Should I do Roth Conversions?
You know the answer to this one—it depends! The basic speculation of Roth Conversion is that you or your heirs will pay a higher tax rate when you access the dollars than when you earned the dollars. Skip paying 32% today in order to hope to pay 25% later, etc.
If your crystal ball is like mine, it’s a Cat III Hangar Queen without good prospects. That said, current tax rates are historically low and the future need for government revenue seems likely to be high, so it’s not unreasonable to expect higher tax rates in retirement.
In addition to expecting higher tax rates later, some other common reasons to do Roth Conversions might be:
- A preference for knowing retirement income will be tax-free
- Avoiding Shadow Taxes like IRMAA
- Avoiding taxation of Social Security
- Pre-paying taxes for heirs (or preventing a 10-year tax bomb for them)

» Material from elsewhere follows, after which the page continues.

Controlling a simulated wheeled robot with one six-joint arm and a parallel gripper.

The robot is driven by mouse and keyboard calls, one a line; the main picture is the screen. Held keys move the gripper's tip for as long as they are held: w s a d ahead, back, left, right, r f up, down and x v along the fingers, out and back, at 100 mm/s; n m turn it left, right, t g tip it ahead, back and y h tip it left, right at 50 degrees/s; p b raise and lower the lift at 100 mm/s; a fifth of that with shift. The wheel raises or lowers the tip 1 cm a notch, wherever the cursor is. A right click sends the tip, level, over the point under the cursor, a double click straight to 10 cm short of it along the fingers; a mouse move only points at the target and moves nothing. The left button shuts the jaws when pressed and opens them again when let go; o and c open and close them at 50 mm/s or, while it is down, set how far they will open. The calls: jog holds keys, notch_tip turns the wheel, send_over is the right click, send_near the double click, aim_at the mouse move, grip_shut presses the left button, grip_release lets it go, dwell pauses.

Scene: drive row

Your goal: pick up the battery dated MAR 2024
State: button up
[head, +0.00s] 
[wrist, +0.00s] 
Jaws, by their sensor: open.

- The feeling of having “Insurance” against higher tax rates
- Avoiding Required Minimum Distributions (Traditional IRAs have them, Roth’s don’t)
- Access to contributions prior to age 59 ½
Cleared to Rejoin
Roth Conversions are one of the most powerful tools in Financial Planning. When the stock market is down, Roth Conversions can be on steroids because they lift a greater proportion of your wealth from the pre-tax pile to the tax-free pile. The most important thing to remember is that you need to forecast the impact not just on your current-year tax bill, but your lifetime tax bill as well.
If the Bears are handing out lemons, talk to your Financial Planner to see if Roth Conversions can make a great recipe for lemonade!